A three-app Peakboard suite that ties pickers, packers, and the floor supervisor to one shared backbone of order data in real time.

May 19, 2026 7 min read

In a modern distribution center, three very different roles need to look at the same operation from three very different angles, and they need to see it in real time. This three-app suite turns a single shared backbone of order data into a synchronized picking, packing, and supervision experience that mirrors how a real fulfillment floor actually runs. A picker completing an item, a packer sealing a tote, and the supervisor watching the resulting KPI tick upward are three views of the exact same transaction.

The Picker Handheld

The first audience is the picker on the warehouse floor. They carry a ruggedized handheld or wear a wrist-mounted tablet, walking aisles in zones like A1, B3, or D5. The picker app is designed for gloved hands, noisy environments, and quick visual scanning, so everything that matters is rendered big and bright.

Picker handheld - current pick item with location and quantity

In the next second the picker needs to know exactly four things: what to grab, where it lives, how many to take, and how urgent it is. The SKU and description sit at the top, a huge cyan location label like “B3-12-04” dominates the middle so it can be read while moving, the quantity is shown in oversized digits, and a colored priority badge turns orange for Urgent or amber for High.

Picker handheld - wave progress and shift stats

Wave progress is reflected by a horizontal gauge (“47 of 120”) so pickers always know how close they are to finishing, and their personal shift stats - items per hour, accuracy, short picks - sit on the right side so they can compare themselves to a normal shift in a glance.

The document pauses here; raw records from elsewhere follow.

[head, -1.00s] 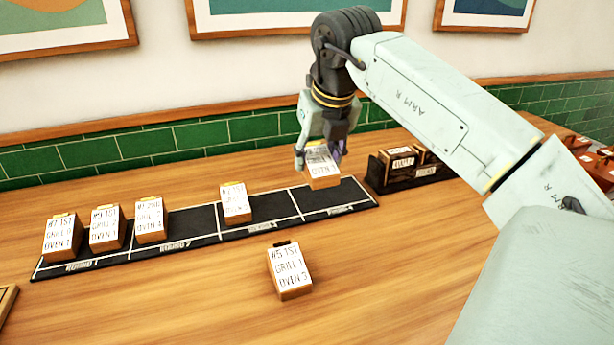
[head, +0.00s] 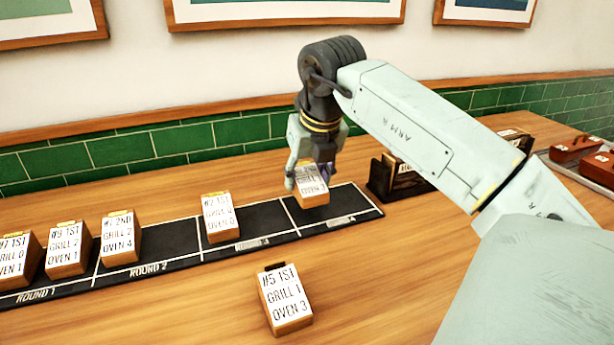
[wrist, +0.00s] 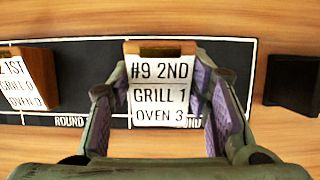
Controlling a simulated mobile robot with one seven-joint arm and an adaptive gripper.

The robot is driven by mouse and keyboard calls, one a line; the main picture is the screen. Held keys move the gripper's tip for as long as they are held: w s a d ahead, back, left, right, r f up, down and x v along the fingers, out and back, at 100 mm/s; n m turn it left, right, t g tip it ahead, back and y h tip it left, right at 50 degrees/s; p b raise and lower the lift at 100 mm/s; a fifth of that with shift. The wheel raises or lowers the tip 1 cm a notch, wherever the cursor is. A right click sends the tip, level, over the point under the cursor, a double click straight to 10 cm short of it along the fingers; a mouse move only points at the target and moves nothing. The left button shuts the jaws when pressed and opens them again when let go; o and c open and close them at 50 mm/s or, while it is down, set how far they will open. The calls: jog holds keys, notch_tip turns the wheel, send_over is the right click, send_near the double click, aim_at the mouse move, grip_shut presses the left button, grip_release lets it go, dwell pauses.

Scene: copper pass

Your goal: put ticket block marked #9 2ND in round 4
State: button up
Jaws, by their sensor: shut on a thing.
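The ticket block marked #9 2ND, GRILL 1, OVEN 3 (wrist: 160,92) is between the fingers of my gripper (wrist: 160,85) in the wrist view. In the head view my gripper (head: 312,178) is shut on this block (head: 313,192), at the far right section of the black board (head: 265,217). Whether the block touches the board I cannot tell. That section's label is too small to read in the head view and partly covered in the wrist view. The sections at the left read ROUND 1 and ROUND 2.
Blocks #7 1ST (head: 14,262) and #9 1ST (head: 66,248) stand in round 1, #7 2ND (head: 120,237) in round 2. Another block (head: 219,216) stands in the third section. Block #5 1ST (head: 285,299) lies on the table in front. A dark rack (head: 380,180) stands right of the board.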

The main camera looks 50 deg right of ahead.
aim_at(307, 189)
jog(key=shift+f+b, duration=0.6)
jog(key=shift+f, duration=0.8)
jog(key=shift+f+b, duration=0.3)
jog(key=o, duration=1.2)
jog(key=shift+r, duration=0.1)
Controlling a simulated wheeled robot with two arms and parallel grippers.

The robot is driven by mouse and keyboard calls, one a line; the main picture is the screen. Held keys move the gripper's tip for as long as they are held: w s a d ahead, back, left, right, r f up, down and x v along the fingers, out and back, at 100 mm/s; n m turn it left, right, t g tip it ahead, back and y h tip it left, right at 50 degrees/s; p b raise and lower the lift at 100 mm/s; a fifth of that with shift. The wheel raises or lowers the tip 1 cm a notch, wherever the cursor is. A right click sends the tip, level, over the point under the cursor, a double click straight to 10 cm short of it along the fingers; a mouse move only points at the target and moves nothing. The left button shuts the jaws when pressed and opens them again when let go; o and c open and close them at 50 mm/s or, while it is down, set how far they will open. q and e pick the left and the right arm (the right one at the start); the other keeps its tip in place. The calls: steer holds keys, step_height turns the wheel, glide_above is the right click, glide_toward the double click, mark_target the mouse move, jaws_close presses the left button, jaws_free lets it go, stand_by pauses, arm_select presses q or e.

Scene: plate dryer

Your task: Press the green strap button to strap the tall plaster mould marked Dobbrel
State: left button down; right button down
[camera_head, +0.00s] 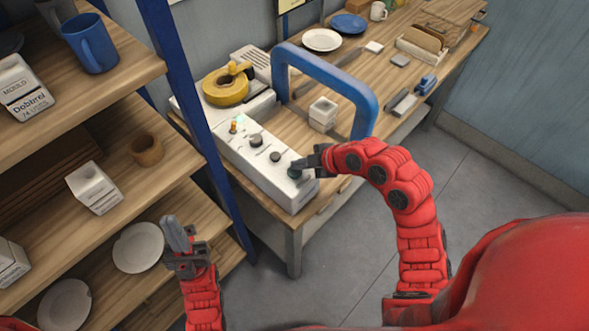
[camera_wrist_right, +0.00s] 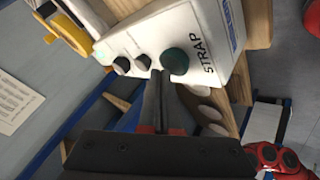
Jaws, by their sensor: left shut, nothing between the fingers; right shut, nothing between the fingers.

Picker handheld - PICKED, SHORT, SKIP action buttons

When the picker finishes an item, they tap a giant green PICKED button. If stock is missing, they tap the orange SHORT button. If they need to come back to it, they tap the amber SKIP button. If the picked count differs from the expected count, tapping the quantity area opens a full-screen numeric keypad so the picker can enter the actual amount.

The Packing Station

The second audience is the packer at a fixed packing station. They stand at terminal “PACK-03” with a barcode scanner clipped to the desk, and a wide 1920x1080 screen guides them from incoming tote to sealed shipment.

Packing station - incoming tote queue and checklist

As totes finished by the pickers arrive on a conveyor, the packer sees them queue up on the left. Each tote card shows the tote ID, destination, carrier, item count, and a colored left edge that signals urgency. The packer either taps a tote card or scans the barcode on the physical tote, at which point the center panel populates with a checklist of items to pack, a recommended box size, and any special-handling note like “Fragile” or “Hazmat”. Each row turns green as the packer ticks it off.

Packing station - live shipping label preview with QR code and barcode

On the right, a mock shipping label preview shows the ship-to address, carrier, tracking number, a QR code, and a stylized barcode, all rendered live from the selected tote. The packer can verify visually before printing, which catches address and carrier mismatches before they hit the conveyor. Once every checklist item is ticked, the Seal and Ship button unlocks. A tap finalizes the tote, increments the local “totes today” counter, and writes an event back to the shared event log.

Packing station - damage report dialog with three reason buttons

If an item is broken or wrong, a per-row warning button opens a damage report dialog with three large reason buttons: Damaged in Transit, Wrong Item, Quality Issue. The choice is logged as an event so the supervisor sees the problem the moment it is reported instead of at end-of-shift reconciliation.

The Supervisor Dashboard

The third audience is the floor supervisor sitting in a glass office overlooking the warehouse, with a large wall-mounted screen running the supervisor dashboard. They see the whole operation in a single view.

Supervisor dashboard - throughput KPIs and trend chart

The header row carries throughput KPIs - orders today, picks per hour, packing rate, on-time percent - followed by a 12-bucket throughput trend area chart so spikes and dips during the shift are obvious at a distance.

Supervisor dashboard - picker and packer leaderboards

A podium-style leaderboard ranks the top pickers with gold, silver, and bronze row highlights, and a separate ranking does the same for packers. The competitive framing rewards consistent performers and exposes who needs coaching.

Supervisor dashboard - zone heatmap and live event ticker

An interactive zone heatmap shows eight zone tiles that color-code activity - green for mild, lime for low, amber for warm, red for hot, gray for paused - and a live event ticker streams the most recent picks, packs, damages, and broadcasts. When the supervisor spots a hot zone, they tap its tile to open a zone detail dialog listing every picker currently working there, with options to pause the zone or reassign a picker. From the header, a Broadcast button opens a multi-line text dialog that pushes a message live onto every picker handheld and packing station header banner, so the supervisor can announce “Wave 4 starts in 5 min” or “Aisle C blocked, use D” to the entire floor at once.

How the Three Apps Stay in Sync

The three apps stay coherent because they all read from and write to the same shared Hub lists - distcenter_pickorders, distcenter_totes, distcenter_events, distcenter_pickerstats, distcenter_zonestatus - and shared Hub variables for the current picker, the current packing station, the broadcast message, and the shift. The picker handheld and the packing station are not isolated apps with their own little databases. They are windows onto the same operation, and the supervisor dashboard is the third window that aggregates everything those windows are doing.

Conclusion

A distribution center is not a single screen problem. The picker needs glanceable, gloved-hand action buttons. The packer needs a checklist and a label preview. The supervisor needs KPIs, rankings, and a heatmap. By splitting the operation into three role-specific apps that share one Hub backbone, every person on the floor gets exactly the view they need, and every action they take is instantly visible to everyone else who depends on it.